VOTER: "Yeah, you know, one or the other, they both seem to represent my views well. "
ME: "You can't vote like that! Go read a fucking newspaper! That's like saying I'm voting for Lex Luthor, but if he pulls out, I'm sure Superman would do a good job too. I just don't want to see that Clark Kent guy in power anymore."
VOTER: "Lex Luthor is running? Ooh, he'd be good. He's got that mask and the cape and the gaspy breathing."
ME: "What? No. That's Darth Vader."
VOTER: "He's in the senate right?"
ME: {goes home, puts gotterdammerung in the phonograph, pours a glass of scotch and begins to weep softly along with the music}
VOTER: {having followed me home, the voter is now standing at the window looking in} What is that? Opera? Yuck. The only good opera I've ever seen is Cats.
ME: Release the hounds. {smiles, sips scotch, watches voter stumble through brambles trying to make it back to the front gates -- they are electrified}
ME: {quietly} Weialala leia, wallala leialala.

1.12.2006

Stephen Harper! EEK!

Certainly I pride myself on my rationality! And certainly there are worse things going on in the world than Stephen Harper's lead in the polls, however, I feel we all have a right to get a little emotionally bent out of shape when things hit close to home. Our home and native land.

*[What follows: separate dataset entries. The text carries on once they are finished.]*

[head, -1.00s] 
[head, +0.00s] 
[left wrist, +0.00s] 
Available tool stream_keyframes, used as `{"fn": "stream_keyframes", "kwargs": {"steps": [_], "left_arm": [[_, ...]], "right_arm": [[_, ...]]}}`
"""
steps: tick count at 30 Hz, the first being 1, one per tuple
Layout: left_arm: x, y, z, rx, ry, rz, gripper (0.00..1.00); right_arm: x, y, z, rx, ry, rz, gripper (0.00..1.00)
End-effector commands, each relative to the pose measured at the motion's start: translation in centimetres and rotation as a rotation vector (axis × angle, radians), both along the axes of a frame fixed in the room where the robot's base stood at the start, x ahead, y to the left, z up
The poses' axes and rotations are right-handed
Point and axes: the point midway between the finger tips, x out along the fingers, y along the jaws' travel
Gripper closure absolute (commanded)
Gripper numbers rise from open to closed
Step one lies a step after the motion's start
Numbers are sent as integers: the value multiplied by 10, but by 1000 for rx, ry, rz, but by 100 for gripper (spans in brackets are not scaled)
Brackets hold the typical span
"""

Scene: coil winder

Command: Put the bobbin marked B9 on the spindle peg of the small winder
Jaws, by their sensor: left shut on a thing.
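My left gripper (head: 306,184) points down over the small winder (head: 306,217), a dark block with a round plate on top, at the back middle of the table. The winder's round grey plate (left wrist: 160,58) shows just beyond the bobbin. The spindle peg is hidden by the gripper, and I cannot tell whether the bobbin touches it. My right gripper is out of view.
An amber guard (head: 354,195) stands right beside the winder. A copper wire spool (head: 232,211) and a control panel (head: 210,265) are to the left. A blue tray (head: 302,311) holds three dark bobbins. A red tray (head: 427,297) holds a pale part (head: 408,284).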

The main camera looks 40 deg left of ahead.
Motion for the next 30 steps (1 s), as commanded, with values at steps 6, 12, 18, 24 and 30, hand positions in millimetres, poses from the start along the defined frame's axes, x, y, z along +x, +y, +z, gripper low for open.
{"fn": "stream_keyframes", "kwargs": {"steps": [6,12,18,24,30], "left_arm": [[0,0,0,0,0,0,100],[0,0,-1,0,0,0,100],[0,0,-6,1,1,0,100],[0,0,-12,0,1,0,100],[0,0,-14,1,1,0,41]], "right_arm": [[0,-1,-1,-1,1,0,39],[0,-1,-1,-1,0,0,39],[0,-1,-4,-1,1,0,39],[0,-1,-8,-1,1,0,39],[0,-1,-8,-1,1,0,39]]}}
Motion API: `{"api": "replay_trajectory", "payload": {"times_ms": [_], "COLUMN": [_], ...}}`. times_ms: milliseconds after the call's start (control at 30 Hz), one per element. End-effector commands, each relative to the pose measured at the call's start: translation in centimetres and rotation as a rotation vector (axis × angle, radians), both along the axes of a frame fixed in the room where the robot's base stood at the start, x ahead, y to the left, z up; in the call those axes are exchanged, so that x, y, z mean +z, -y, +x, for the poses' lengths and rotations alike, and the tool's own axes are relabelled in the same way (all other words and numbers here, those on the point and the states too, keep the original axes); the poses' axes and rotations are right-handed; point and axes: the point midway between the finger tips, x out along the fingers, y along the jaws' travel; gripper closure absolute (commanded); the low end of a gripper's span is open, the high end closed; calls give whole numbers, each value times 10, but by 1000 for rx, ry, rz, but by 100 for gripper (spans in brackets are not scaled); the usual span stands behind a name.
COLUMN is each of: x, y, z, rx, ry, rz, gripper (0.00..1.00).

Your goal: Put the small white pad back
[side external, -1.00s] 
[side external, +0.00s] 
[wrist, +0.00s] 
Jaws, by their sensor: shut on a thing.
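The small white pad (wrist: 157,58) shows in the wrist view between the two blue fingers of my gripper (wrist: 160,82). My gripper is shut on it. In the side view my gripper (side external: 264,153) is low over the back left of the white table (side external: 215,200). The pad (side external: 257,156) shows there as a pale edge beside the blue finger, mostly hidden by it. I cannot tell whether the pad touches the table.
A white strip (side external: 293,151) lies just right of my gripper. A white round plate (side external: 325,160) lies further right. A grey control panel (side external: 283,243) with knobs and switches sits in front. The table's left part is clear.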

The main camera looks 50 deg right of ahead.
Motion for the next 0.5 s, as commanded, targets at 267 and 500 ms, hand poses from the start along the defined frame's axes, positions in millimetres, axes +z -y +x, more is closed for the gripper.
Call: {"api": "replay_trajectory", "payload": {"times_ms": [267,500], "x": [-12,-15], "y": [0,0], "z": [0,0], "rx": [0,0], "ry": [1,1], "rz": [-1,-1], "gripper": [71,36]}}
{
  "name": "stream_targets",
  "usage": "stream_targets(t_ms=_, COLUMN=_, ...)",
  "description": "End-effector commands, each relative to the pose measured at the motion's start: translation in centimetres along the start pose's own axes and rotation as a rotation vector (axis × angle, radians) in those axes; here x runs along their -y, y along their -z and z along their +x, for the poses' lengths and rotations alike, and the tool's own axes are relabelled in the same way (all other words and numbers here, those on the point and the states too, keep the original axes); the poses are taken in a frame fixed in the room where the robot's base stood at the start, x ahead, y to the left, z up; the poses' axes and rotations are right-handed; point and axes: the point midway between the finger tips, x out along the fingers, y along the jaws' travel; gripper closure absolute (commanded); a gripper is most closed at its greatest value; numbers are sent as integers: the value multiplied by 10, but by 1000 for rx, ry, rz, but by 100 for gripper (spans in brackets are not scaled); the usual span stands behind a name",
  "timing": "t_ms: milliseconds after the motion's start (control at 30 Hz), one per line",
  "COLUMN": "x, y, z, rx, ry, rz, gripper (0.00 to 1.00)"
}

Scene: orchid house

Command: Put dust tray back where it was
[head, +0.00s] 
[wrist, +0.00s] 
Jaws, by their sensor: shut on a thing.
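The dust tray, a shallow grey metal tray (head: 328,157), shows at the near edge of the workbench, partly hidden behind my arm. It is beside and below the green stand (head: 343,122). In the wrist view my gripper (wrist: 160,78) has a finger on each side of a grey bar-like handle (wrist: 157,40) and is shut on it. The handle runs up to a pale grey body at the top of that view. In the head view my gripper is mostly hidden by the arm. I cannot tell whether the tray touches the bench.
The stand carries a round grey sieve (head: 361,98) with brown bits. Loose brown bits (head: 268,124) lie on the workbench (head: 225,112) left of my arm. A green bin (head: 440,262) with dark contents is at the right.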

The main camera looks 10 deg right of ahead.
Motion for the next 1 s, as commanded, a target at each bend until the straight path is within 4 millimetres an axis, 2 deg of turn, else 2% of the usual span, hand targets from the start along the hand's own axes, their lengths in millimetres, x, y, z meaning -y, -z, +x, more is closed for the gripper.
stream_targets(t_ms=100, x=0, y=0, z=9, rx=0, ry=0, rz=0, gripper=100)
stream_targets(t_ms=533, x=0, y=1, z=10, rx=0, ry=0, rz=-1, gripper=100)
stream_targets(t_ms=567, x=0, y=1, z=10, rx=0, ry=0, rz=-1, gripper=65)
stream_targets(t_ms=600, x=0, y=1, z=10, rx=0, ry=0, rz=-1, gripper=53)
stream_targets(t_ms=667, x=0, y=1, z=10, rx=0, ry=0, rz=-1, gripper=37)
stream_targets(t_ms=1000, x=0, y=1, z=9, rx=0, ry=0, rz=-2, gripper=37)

Not for long if Stephen Harper takes up the reins.

For one, he announced today that he would overturn a recent deal between the federal government and native groups. The deal is already something of an insult to a people from whom we stole everything we have and who we are now allowing to sink into social and economic turmoil without batting an eye. Stephen Harper would take back what little we have already given them. Talk about Indian Giving!

For two, he announced today that he would pull out of the Kyoto Accord. We were failing to make our quotas under the liberals but at least we were trying. To pull out of Kyoto is appalling and shows an utter disrespect towards our children and grandchildren and towards those poor countries struggling to meet their own quotas while we roll around in our wealth and proclaim we can't afford to protect the environment.

For three, DEEP INTEGRATION WITH THE UNITED STATES! Under NAFTA US companies who invest in water exporting will have their investments protected against any laws we might pass. This needs to be changed and soon. Do you think Harper will be the one to slap their hands back? Not in a million years. In fact, in Parliament he criticized Chretien for opposing the US missile defense plan and for signing the world ban on landmines despite US misgivings. Landmines?!?!? LANDMINES?!?!??! Of all the things in the world that are most obviously a bad idea landmines ranks number three (after spray-on cheese and pissing on an electric fences). I'm pretty sure Darth Fucking Vader thinks landmines are cruel and unnecessary.

If Stephen Harper can't work up the nerve to tell Bush that landmines are a bad idea, then how can we expect him to stand up to the US on anything???

I beg of you take these rational munitions into your arsenal and move out quickly. Talk to the people you know and love who are considering voting conservative. Do so with respect and patience. There are good reasons to be angry with liberals. There are good reasons to vote conservative. Perhaps however these facts about Harper will help you to persuade people that, all things considered, electing Stephen Harper would be a calamitous, catastrophic and apocalyptical cataclysm of an eschatological tenor. It would also be dire, doleful, dreadful, disastrous, destructive, devastating, decimating and dastardly. Also doom.